[Task to complete]:
Using the data below, output the first line and every line after it up to and including the line containing "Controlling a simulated", exactly as written and with nothing added.

[Supplied material]:

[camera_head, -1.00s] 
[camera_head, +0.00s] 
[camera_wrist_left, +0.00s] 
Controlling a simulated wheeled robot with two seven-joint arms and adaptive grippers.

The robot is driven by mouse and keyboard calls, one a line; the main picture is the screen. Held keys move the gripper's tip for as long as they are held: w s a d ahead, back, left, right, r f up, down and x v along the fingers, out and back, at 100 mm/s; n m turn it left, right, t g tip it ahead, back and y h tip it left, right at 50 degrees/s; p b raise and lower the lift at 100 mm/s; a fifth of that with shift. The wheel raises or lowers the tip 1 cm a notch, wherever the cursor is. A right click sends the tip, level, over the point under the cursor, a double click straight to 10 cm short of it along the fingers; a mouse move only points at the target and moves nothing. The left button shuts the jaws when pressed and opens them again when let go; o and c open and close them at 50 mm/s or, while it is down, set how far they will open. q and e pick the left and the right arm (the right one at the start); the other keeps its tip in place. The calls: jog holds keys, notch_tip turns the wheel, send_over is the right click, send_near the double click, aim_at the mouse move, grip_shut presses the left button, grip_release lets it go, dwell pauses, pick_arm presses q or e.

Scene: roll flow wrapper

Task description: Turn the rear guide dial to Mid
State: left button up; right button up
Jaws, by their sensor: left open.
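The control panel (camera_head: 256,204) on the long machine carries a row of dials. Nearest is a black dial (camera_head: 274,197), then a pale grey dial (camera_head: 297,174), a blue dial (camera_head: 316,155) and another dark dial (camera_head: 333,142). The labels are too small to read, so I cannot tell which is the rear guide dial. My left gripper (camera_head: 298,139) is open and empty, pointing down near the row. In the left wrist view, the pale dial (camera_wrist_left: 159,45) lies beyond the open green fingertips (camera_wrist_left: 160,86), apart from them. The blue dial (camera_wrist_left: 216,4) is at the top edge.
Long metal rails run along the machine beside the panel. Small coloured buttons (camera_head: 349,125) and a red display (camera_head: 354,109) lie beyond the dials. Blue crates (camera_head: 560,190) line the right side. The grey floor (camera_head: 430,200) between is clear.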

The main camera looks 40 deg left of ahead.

[Correct response]:
[camera_head, -1.00s] 
[camera_head, +0.00s] 
[camera_wrist_left, +0.00s] 
Controlling a simulated wheeled robot with two seven-joint arms and adaptive grippers.

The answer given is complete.